There is also one selection from the nineteenth century, Clara Schumann’s Opus 20 set of variations on a theme of Robert Schumann, composed in 1853. Most of the remaining selections were composed during the twentieth century; and the album concludes with two more recent selections by Gabriela Ortiz (a prelude and etude composed in 2011) and Theresa Wong’s “She Dances Naked Under Palm Trees,” composed in 2019. That final selection is the only one being given its premiere recording. (Another disclosure: I attended Cahill’s West Coast premiere performance of this piece when she included it on an Old First Concerts recital in May of 2019.)

As might be expected, there is considerable diversity across the twentieth-century selections. Germaine Tailleferre was the only female member of Les Six, a collection of like-minded French composers that assembled around 1917. Most of the music that came out of that group was high-spirited, if not downright prankish; and Tailleferre’s dispositions were right up there with those of her male colleagues (Georges Auric, Louis Durey, Arthur Honegger, Darius Milhaud, and Francis Poulenc). However, Cahill’s selection was a three-movement partita composed in 1957, after Honegger had died and Poulenc had “found religion” (with the major undertaking of his Dialogues des Carmélites opera, which received its first performance in 1957). In many ways the three movements of Tailleferre’s partita serve as a reflection on the wilder times of the early twentieth century.

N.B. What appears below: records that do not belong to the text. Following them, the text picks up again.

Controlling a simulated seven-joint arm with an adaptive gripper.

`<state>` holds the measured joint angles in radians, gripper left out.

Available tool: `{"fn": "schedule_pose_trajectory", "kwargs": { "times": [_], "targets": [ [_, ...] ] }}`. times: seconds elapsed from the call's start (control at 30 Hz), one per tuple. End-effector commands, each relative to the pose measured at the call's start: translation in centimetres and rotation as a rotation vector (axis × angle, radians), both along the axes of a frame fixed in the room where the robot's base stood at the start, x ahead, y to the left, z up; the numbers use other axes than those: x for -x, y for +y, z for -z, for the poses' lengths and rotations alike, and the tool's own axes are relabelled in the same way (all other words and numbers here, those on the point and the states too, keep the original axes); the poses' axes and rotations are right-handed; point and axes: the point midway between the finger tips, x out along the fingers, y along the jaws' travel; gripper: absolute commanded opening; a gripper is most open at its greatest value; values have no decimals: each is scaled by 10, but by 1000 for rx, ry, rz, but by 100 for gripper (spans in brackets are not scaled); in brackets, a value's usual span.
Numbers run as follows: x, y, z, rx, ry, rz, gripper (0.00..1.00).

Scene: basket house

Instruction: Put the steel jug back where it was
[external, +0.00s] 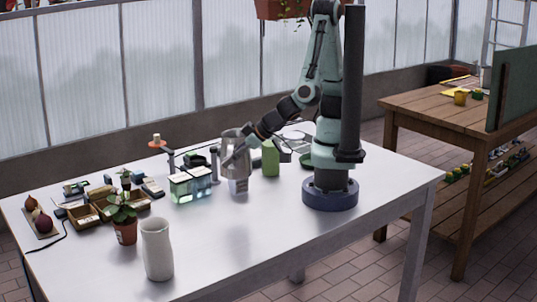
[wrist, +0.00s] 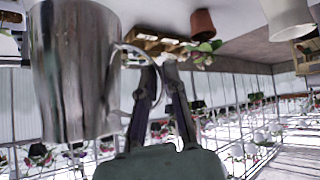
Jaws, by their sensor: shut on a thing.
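The steel jug (external: 236,150) is a shiny grey metal vessel near the middle of the white table in the external view. In the wrist view the steel jug (wrist: 75,75) fills the left side, with its curved handle toward my fingers. My gripper (wrist: 160,80) is shut on the handle; it also shows in the external view (external: 244,147), reaching in from the right. The jug looks raised above the tabletop. A small pale object or reflection (external: 238,186) shows just below it; I cannot tell whether they touch.
A potted plant (external: 123,222), wooden tray (external: 88,215) and white vase (external: 157,248) occupy the left side. The table's front middle (external: 250,235) is clear.

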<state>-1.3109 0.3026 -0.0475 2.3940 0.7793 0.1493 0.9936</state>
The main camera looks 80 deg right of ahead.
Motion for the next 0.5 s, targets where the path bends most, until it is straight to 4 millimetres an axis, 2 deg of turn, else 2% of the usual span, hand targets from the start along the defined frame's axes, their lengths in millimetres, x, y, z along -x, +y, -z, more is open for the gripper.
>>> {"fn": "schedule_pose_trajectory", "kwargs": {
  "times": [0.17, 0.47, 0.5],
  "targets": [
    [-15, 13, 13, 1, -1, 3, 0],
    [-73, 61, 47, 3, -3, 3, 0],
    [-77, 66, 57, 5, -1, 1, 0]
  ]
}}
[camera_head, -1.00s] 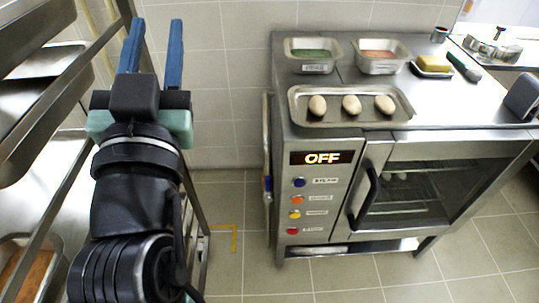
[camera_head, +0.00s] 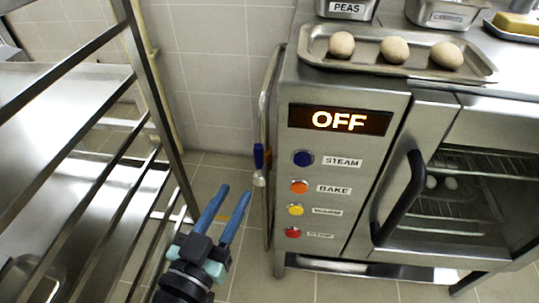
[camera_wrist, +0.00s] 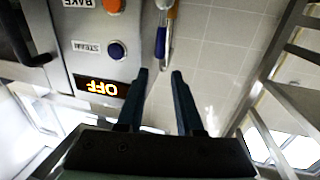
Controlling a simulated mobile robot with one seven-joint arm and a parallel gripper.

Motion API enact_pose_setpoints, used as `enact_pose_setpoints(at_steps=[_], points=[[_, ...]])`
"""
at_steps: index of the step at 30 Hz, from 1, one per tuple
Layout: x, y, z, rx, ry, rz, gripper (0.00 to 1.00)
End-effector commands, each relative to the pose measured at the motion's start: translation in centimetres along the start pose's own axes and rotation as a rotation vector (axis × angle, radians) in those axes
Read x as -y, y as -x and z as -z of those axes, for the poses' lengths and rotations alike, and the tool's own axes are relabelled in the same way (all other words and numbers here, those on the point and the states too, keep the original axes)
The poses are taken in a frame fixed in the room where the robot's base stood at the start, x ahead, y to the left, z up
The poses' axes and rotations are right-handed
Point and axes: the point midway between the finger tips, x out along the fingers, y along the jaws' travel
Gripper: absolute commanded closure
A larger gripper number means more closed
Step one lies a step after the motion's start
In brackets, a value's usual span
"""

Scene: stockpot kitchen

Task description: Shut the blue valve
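The blue valve handle (camera_head: 258,157) sits on a thin metal pipe along the left side of the oven. It looks roughly in line with the pipe. It also shows in the wrist view (camera_wrist: 160,42), just ahead of and between the fingertips. My gripper (camera_head: 235,191) has two blue fingers spread apart, with nothing between them. In the head view the fingertips are a little left of and below the handle. In the wrist view my gripper (camera_wrist: 160,72) points at the handle and appears apart from it.
The oven panel has an OFF display (camera_head: 340,119) and several coloured buttons, including a blue STEAM button (camera_head: 303,158). A tray (camera_head: 480,69) with three pale round items is on top. A metal rack (camera_head: 150,95) stands left. An orange part (camera_wrist: 172,12) lies beyond the blue handle.

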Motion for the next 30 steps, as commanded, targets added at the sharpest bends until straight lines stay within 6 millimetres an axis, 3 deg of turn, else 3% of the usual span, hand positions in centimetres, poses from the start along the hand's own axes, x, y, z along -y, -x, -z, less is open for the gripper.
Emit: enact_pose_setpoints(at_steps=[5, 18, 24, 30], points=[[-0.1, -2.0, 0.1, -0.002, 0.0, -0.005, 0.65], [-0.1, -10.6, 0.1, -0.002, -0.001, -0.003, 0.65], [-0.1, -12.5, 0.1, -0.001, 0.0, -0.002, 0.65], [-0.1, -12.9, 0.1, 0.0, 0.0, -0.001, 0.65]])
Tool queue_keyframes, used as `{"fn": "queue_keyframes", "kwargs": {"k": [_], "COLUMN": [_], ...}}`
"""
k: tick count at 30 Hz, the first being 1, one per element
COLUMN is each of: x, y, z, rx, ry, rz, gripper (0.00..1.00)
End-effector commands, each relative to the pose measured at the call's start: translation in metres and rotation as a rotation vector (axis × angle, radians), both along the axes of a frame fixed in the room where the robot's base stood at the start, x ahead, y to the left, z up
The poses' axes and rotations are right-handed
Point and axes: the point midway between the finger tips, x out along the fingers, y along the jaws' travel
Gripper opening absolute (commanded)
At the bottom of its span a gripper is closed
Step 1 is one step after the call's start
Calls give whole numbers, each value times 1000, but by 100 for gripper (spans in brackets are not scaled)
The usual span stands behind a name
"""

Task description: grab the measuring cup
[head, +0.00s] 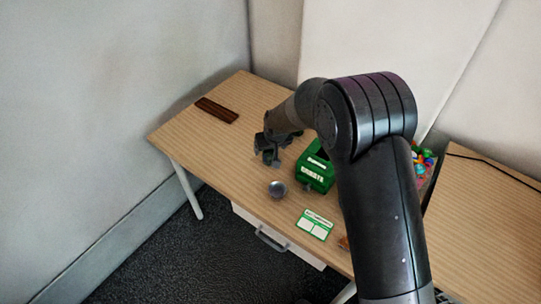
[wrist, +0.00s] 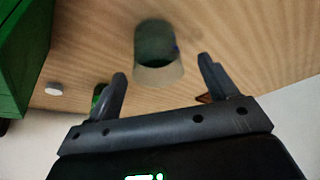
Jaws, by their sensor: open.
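The measuring cup (head: 277,188) looks like a small grey round cup near the front edge of the wooden table in the head view. In the wrist view a cup with a dark greenish inside and a pale lower part (wrist: 158,72) lies ahead of my gripper, roughly between the lines of its two fingers. My gripper (head: 268,153) is above the table, behind the cup in the head view. In the wrist view my gripper (wrist: 163,82) is open, with nothing between its fingers. The cup looks apart from both fingers.
A green donation box (head: 315,173) stands right of the cup; its side fills the wrist view's left edge (wrist: 22,55). A green-and-white card (head: 314,224) lies at the front. A dark brown slatted thing (head: 216,110) lies back left. Colourful items (head: 423,160) sit right.

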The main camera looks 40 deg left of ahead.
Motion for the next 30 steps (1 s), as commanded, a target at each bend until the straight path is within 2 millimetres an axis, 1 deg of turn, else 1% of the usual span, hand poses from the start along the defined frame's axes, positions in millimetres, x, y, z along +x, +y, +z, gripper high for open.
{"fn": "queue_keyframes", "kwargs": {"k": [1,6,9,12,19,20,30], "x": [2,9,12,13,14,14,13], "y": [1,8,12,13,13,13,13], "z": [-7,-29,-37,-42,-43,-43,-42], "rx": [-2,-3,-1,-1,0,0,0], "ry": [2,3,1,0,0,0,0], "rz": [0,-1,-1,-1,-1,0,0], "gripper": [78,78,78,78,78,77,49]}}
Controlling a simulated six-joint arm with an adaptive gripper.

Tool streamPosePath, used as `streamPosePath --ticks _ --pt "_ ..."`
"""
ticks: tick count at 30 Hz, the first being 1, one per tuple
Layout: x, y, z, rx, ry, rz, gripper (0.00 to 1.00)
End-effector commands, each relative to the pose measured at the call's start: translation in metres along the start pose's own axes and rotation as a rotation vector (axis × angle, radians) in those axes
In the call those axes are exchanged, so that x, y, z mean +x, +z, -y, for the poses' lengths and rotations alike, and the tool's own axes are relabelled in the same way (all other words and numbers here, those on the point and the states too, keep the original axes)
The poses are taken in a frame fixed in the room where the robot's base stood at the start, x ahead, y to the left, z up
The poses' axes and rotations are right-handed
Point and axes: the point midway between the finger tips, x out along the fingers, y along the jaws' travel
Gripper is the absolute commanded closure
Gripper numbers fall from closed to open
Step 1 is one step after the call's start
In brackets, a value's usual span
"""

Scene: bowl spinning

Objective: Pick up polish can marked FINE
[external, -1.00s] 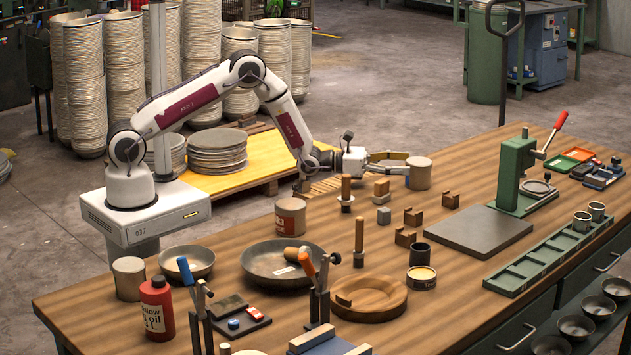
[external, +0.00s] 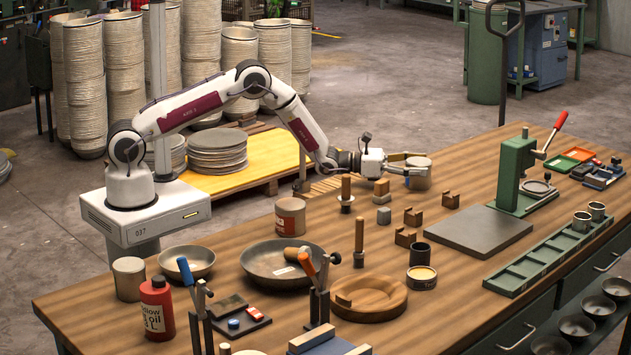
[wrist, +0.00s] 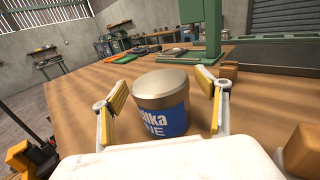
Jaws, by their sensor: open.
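The polish can (wrist: 161,103) is a squat tan cylinder with a plain lid and a blue label. In the wrist view the label shows letters like "lka" and "NE", partly cut off. The can stands upright on the wooden bench. My gripper (wrist: 168,92) is open, with one yellow-padded finger on each side of the can and a gap visible at both sides. In the external view the can (external: 419,172) is at the far edge of the bench, between the fingertips of my gripper (external: 416,164). The can's lower front is partly hidden by my gripper body in the wrist view.
Another can with a red label (external: 291,217) and an open tin (external: 421,278) stand nearer the camera. A green press (external: 516,172) and a dark plate (external: 480,231) are to the right.

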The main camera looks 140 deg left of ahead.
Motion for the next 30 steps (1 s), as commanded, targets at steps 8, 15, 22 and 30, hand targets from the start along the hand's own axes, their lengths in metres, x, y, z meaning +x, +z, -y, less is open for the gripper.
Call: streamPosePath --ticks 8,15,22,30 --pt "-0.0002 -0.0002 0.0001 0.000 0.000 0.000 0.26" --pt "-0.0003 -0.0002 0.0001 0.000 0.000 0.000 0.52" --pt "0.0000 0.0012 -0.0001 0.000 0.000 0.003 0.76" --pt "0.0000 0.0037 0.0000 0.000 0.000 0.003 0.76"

My personal preferences on this new collection run to the jazzier offerings. These include two of the movements from Madeleine Dring’s 1963 Colour Suite (in which, as expected, blue gets a particularly engaging movement), Betsy Jolas’ 1984 “Tango Si,” and “Peggy’s Rag” by Elena Kats-Chernin, composed in 1996). That last selection is named after the Australian composer Peggy Glanville-Hicks. Glanville-Hicks had died in 1990, but her home in Sydney was converted to a residency for both Australian and overseas composers. Kats-Chernin composed four rags during her own residency there, one of which was named after the composer.

The breadth of content on this new release is as extensive as that of its predecessor; and, hopefully, the current digital-only release will encourage focus on the individual compositions, rather than treating it as an album to be played from beginning to end.